Robot control records

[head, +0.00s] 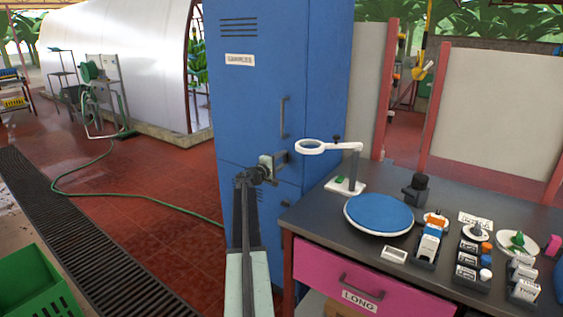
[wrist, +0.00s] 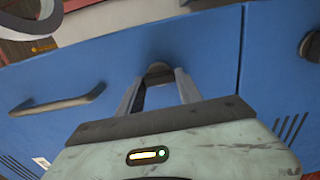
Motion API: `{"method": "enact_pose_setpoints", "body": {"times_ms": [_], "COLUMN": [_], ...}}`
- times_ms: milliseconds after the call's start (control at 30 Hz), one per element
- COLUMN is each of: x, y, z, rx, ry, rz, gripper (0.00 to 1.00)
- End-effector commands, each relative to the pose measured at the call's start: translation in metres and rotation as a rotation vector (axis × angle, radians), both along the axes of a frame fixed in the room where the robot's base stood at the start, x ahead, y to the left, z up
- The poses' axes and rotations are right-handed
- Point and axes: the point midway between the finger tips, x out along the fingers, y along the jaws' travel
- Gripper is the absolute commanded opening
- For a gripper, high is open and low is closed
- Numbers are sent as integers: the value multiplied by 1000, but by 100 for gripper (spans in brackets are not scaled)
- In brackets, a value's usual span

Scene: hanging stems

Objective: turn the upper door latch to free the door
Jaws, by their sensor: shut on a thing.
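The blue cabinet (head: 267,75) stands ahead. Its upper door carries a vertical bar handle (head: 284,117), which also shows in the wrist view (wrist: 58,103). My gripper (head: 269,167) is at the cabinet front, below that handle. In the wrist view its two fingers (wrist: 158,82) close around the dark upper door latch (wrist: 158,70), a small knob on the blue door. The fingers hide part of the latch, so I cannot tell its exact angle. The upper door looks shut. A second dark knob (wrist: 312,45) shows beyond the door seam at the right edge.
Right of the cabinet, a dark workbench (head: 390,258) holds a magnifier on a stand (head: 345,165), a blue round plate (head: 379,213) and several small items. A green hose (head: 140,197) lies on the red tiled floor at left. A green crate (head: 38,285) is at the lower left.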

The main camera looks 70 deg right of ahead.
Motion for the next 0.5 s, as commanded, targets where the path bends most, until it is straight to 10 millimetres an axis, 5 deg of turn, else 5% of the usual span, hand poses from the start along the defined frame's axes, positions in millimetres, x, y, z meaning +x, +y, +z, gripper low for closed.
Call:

---

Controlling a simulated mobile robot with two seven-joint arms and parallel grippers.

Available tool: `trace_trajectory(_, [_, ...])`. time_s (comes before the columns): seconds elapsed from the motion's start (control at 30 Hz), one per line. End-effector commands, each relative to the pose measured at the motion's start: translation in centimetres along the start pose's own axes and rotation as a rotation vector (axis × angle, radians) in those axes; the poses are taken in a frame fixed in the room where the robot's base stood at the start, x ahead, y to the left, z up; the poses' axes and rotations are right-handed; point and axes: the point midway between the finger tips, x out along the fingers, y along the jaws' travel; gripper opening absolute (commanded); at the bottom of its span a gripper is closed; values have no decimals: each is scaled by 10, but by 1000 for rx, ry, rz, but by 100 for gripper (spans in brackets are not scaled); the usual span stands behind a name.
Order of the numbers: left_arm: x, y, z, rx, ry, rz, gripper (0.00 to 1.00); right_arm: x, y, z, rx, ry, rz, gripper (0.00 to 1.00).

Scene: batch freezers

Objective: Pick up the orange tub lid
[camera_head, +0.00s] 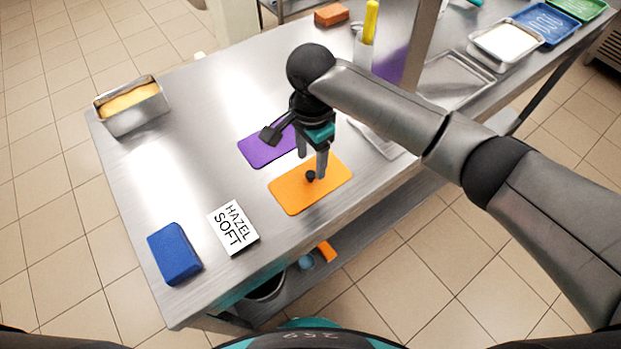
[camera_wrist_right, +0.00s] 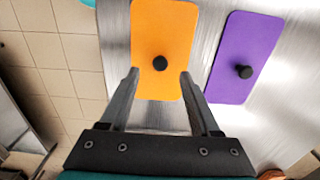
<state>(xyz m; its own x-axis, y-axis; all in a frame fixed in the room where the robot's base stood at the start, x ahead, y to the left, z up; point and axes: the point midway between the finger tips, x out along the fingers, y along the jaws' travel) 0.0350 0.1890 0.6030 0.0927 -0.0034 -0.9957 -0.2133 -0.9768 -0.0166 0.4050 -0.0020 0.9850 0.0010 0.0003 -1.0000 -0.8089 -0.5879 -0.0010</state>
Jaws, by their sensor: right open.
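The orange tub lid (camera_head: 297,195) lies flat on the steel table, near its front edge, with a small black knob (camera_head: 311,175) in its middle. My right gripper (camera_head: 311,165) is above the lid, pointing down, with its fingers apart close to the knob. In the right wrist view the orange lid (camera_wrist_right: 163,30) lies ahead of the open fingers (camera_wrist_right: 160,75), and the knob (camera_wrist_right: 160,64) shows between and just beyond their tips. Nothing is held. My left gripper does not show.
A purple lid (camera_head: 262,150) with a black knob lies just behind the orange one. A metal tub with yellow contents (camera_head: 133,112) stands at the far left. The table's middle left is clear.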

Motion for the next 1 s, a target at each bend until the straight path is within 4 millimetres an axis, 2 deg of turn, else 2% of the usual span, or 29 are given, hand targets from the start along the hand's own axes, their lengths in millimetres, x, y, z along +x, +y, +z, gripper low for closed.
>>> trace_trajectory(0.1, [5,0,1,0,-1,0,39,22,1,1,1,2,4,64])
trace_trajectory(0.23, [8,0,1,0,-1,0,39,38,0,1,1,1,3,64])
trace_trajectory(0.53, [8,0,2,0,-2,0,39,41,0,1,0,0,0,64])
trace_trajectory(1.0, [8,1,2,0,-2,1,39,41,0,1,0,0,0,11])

:: Problem ::
Return, unchanged, the run of lines above that opens with the line containing "- The poses'" and closes with the line containing "Objective: turn the". Include both.

:: Final answer ::
- The poses' axes and rotations are right-handed
- Point and axes: the point midway between the finger tips, x out along the fingers, y along the jaws' travel
- Gripper is the absolute commanded opening
- For a gripper, high is open and low is closed
- Numbers are sent as integers: the value multiplied by 1000, but by 100 for gripper (spans in brackets are not scaled)
- In brackets, a value's usual span

Scene: hanging stems

Objective: turn the upper door latch to free the door

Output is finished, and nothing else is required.